(DIRECTION)
Copy out the lines that include the word "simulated".

(EXERCISE INPUT)
::::::::

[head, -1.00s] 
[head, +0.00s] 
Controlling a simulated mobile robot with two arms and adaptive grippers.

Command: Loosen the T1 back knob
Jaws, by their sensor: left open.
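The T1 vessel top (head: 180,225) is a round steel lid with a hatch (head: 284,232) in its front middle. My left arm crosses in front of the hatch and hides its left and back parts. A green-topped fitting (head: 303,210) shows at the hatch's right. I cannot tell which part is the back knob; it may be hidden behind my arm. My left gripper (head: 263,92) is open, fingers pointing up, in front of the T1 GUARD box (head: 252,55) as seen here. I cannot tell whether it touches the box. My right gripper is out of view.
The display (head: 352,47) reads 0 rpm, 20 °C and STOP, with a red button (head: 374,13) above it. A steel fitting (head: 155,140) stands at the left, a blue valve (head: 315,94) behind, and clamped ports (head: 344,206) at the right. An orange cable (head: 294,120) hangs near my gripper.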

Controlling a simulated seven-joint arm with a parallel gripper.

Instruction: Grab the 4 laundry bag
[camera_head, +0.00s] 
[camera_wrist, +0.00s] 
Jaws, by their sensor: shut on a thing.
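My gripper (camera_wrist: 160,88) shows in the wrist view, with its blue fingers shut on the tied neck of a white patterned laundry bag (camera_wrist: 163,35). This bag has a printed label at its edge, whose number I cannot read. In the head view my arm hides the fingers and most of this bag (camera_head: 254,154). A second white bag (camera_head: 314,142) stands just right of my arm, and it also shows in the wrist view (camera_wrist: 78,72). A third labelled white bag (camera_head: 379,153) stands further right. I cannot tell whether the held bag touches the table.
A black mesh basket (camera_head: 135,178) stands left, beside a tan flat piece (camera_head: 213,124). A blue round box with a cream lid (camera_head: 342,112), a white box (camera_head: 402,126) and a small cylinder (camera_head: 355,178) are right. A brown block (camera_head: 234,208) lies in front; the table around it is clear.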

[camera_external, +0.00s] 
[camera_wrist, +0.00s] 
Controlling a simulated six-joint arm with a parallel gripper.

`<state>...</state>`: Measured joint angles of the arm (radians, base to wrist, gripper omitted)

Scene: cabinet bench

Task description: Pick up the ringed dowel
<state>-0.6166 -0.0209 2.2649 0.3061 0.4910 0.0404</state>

::::::::

(ANSWER TO THE TASK)
Controlling a simulated mobile robot with two arms and adaptive grippers.
Controlling a simulated seven-joint arm with a parallel gripper.
Controlling a simulated six-joint arm with a parallel gripper.

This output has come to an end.